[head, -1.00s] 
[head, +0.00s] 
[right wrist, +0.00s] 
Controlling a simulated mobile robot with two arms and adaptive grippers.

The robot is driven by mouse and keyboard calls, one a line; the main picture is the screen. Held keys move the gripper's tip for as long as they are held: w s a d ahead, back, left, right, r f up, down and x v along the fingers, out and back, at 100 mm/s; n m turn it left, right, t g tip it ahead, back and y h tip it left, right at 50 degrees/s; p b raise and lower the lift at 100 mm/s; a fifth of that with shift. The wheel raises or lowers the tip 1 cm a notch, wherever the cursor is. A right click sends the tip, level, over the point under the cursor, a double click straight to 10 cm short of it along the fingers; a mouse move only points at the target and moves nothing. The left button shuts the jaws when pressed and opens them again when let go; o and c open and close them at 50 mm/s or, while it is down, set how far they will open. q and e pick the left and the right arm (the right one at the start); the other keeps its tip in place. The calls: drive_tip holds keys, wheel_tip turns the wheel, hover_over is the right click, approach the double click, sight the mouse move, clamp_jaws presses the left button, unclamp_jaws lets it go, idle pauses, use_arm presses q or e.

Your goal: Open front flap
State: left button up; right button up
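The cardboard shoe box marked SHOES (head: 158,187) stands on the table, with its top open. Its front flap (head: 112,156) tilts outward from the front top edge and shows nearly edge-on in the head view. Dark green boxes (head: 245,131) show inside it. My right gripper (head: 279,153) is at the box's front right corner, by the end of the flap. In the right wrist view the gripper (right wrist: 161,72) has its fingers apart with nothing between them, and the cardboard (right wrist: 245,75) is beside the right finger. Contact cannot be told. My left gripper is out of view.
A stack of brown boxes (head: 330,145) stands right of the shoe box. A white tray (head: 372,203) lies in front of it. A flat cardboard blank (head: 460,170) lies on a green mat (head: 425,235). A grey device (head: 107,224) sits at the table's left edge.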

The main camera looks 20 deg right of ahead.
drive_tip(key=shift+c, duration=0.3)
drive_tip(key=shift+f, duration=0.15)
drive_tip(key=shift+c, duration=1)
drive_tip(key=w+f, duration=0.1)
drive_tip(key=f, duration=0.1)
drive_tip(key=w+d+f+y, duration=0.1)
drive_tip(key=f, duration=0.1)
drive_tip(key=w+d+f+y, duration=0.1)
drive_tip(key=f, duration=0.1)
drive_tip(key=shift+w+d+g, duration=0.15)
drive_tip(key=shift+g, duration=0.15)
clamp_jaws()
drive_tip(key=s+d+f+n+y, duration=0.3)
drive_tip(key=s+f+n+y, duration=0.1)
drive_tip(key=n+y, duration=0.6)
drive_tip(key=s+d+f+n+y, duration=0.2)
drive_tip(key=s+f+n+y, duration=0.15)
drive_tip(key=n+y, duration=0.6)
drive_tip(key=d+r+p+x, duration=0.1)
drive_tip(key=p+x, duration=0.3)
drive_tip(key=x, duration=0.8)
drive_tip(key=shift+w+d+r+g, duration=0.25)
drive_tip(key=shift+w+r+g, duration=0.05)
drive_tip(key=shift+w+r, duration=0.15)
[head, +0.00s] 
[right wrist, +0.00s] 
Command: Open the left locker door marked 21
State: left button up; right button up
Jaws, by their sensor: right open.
====
Return, please, the lines of the data from the first through the line containing "Controlling a simulated", both kept, exactly as they stand and nothing more.

EXERCISE OUTPUT:
[head, -1.00s] 
[head, +0.00s] 
[right wrist, +0.00s] 
Controlling a simulated mobile robot with two arms and adaptive grippers.

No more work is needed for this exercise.